SET12 I have also been posting about this amp to the boatanchors Yahoo group, not sure if you are a member. I'll attach a schematic of the amp here anyway. It could probably use another LC on the 1210V supply, but I'm fresh out of 3000V caps!

Here's a link to the project images as well: http://www.flickr.com/photos/8792924@N06/sets/72157621552320226/

On a less happy note; alas, this is not my own amp as I was commissioned to build it. Hopefully I am able to keep it for a few months while upgrading the Forte's however.

*Note that the RC coupling is at about 30hz. This was intentional.

Thanks for the schematics!

I tried getting on that site once before but they seem to want me to sign up and get a password.

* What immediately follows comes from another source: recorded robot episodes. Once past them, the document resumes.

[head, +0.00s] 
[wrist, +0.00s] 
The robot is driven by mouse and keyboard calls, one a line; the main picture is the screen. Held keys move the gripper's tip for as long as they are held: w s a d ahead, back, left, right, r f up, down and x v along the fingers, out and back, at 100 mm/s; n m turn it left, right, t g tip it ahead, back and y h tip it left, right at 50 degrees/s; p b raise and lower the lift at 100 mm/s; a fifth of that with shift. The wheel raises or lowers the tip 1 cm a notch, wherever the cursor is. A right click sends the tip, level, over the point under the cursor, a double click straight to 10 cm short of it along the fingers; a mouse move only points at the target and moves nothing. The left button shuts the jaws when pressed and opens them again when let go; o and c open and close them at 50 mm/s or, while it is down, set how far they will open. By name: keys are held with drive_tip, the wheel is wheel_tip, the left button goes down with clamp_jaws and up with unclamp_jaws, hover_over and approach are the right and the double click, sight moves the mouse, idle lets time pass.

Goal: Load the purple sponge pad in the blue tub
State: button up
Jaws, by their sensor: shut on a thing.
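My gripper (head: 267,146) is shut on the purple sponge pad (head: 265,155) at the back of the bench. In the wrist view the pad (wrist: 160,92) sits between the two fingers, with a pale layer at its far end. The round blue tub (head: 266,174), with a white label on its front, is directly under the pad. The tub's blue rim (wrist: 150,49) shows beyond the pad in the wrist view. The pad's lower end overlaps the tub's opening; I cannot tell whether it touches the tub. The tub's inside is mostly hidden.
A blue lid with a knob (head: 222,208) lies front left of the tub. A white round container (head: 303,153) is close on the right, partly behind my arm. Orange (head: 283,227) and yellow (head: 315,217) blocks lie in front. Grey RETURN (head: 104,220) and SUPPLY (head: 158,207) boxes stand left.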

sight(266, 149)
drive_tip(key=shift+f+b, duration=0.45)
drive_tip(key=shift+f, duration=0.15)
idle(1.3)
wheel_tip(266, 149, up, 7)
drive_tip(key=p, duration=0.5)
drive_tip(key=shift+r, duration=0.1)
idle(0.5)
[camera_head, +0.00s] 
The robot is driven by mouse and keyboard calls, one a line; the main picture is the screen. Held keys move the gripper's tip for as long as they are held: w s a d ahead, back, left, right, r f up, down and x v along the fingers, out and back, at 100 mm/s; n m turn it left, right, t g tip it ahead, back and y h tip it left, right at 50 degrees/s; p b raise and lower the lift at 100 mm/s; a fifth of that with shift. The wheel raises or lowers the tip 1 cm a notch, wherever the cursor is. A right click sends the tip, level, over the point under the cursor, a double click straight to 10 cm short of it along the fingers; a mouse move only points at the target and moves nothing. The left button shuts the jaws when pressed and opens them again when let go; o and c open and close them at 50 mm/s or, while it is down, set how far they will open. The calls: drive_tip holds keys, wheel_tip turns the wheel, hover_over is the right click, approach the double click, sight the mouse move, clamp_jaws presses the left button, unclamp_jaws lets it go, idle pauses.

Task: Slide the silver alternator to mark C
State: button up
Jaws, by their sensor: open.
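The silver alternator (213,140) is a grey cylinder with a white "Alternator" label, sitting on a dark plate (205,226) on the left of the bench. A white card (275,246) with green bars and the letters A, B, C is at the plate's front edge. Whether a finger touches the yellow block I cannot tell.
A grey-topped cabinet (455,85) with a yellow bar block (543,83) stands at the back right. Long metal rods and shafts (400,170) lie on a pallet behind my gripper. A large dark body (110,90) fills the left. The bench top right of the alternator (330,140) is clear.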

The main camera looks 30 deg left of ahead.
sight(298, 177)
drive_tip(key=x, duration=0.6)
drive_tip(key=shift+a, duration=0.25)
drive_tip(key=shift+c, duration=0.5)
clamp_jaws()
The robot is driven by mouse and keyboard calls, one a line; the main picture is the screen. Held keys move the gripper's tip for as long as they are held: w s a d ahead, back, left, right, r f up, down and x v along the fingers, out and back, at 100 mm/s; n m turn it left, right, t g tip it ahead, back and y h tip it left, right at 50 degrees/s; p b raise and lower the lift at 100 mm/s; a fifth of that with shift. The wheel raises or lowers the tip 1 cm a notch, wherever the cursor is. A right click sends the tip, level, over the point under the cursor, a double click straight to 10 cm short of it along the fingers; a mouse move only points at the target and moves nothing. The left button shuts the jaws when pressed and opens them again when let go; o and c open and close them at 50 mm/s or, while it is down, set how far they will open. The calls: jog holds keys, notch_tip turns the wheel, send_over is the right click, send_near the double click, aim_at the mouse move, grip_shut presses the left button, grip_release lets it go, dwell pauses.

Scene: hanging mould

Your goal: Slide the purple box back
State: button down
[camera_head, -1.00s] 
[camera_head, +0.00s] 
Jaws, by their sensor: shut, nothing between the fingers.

I did see your photo's and your construction is First Class!

Ideally I learned in Electronics school you would like a cap that is rated a 1/3 more than your actual working voltage as this extends cap life by 50% running a cap at half its rated voltage decreases life by 50%.

I noticed your supply DCR's are fairly high by my standards, but don't mind me I'm not much on the Classical Radiotron Design Manual for doing things. You should hear an amplifier where they are low! As mine are just 3.5 ohms. When they are low, dynamics improve, width, depth height and the overall presentation becomes even more involving. Its about moving energy instead of restricting it. I do use a method of isolation that allows for great speed and transparency as well though.

Very,very nice construction on your amps :thmbsp:

BTW the 211 is one of my favorite all time tubes I have ever experienced listening to!